(Source data)
****************
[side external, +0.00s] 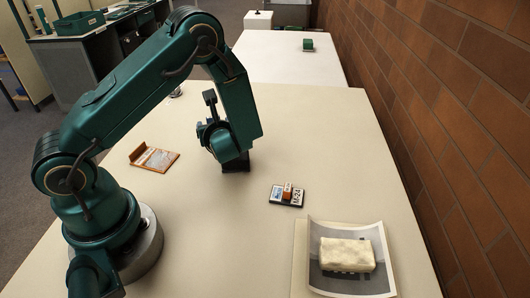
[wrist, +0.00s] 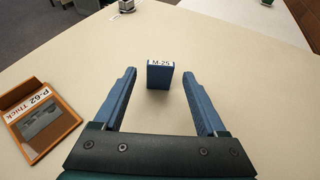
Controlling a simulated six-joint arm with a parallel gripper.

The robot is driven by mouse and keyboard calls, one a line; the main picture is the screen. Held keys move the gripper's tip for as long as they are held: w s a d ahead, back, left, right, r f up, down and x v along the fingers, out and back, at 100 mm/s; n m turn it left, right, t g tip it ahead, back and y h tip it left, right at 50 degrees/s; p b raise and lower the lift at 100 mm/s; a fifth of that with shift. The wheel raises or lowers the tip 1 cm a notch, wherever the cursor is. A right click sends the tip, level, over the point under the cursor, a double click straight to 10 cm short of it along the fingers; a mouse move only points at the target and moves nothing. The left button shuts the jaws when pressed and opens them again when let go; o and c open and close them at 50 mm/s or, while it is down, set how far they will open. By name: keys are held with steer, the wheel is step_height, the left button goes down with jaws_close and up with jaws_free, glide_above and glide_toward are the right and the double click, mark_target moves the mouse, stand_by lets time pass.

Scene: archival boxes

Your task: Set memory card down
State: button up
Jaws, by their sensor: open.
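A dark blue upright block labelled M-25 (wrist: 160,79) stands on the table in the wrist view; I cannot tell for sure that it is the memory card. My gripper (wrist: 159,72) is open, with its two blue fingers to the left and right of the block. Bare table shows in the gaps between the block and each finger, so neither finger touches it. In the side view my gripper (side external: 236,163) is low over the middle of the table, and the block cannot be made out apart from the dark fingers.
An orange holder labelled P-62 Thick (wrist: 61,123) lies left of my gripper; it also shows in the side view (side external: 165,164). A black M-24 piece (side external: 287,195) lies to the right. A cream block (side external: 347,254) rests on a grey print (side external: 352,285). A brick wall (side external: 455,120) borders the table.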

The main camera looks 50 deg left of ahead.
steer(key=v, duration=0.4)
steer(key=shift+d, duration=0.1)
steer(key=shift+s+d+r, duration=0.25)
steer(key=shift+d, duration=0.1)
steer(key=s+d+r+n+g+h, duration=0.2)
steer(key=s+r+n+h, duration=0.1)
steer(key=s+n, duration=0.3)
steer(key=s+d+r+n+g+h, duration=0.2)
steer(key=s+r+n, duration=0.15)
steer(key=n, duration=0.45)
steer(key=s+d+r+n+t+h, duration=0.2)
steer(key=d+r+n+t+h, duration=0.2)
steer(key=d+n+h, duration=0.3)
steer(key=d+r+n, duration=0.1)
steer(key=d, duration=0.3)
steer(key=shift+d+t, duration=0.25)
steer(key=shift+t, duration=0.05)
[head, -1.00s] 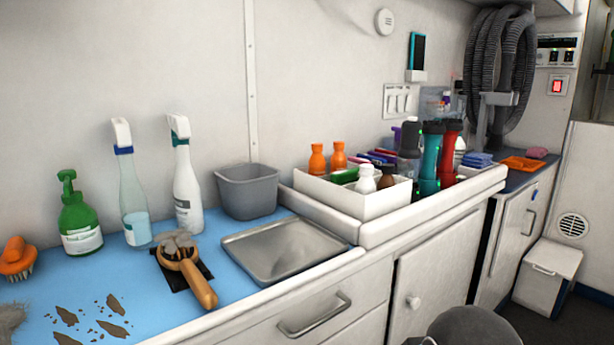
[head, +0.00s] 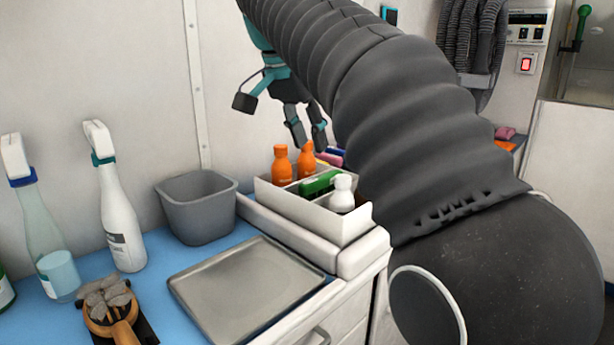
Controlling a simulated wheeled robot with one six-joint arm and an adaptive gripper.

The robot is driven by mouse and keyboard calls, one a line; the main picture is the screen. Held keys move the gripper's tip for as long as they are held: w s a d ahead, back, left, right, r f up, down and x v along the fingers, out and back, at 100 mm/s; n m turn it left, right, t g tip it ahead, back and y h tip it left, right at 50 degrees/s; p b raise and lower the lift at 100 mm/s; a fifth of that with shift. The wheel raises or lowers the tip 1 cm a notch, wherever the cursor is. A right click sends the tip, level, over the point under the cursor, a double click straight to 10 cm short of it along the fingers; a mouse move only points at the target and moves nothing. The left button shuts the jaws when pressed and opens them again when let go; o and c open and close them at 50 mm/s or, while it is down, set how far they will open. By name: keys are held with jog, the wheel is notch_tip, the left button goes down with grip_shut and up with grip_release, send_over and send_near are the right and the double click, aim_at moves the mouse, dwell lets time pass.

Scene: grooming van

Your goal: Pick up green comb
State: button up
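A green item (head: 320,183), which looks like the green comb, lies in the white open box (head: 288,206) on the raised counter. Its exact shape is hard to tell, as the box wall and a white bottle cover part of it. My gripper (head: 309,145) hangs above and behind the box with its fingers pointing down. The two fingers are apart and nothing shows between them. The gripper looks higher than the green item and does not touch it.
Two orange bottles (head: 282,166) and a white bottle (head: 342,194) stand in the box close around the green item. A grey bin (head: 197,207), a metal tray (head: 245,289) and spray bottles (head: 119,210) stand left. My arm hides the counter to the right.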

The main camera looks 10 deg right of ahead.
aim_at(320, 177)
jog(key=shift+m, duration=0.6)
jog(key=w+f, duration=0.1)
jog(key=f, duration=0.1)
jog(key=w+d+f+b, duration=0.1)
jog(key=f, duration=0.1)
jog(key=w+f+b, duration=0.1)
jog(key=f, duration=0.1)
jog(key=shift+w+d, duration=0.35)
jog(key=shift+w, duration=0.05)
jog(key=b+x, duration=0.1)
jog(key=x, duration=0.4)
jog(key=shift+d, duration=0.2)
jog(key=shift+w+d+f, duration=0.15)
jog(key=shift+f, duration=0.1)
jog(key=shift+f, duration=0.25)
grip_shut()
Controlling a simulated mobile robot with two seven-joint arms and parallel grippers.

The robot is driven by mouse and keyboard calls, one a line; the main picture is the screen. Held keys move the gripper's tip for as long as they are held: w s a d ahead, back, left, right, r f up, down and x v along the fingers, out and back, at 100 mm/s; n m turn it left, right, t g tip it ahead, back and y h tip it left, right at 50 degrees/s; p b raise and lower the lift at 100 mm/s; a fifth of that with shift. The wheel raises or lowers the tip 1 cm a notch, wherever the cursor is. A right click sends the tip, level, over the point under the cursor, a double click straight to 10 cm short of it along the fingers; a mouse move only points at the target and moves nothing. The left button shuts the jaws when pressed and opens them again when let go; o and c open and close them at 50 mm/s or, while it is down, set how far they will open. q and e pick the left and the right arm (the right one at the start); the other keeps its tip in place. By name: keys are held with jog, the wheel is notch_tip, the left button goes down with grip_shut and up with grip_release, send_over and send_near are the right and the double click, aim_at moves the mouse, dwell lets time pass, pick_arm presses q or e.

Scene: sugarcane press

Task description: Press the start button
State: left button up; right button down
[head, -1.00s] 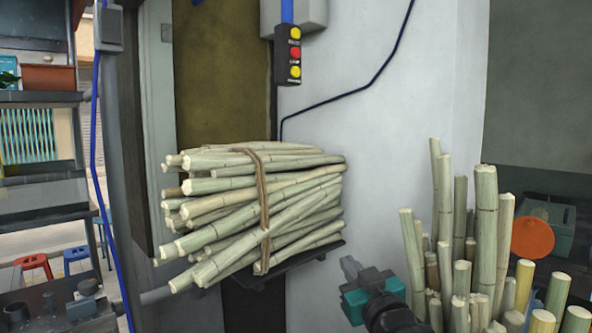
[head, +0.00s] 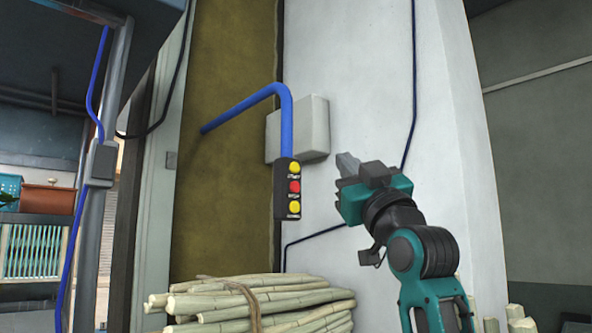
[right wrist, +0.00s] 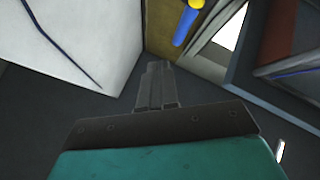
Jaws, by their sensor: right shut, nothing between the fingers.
****************
= Exercise details =
Exactly restate the lines from the beginning of the data through the line with "Controlling a simulated six-joint", and no others, keeping pictures out.

= Response =
[side external, +0.00s] 
[wrist, +0.00s] 
Controlling a simulated six-joint arm with a parallel gripper.

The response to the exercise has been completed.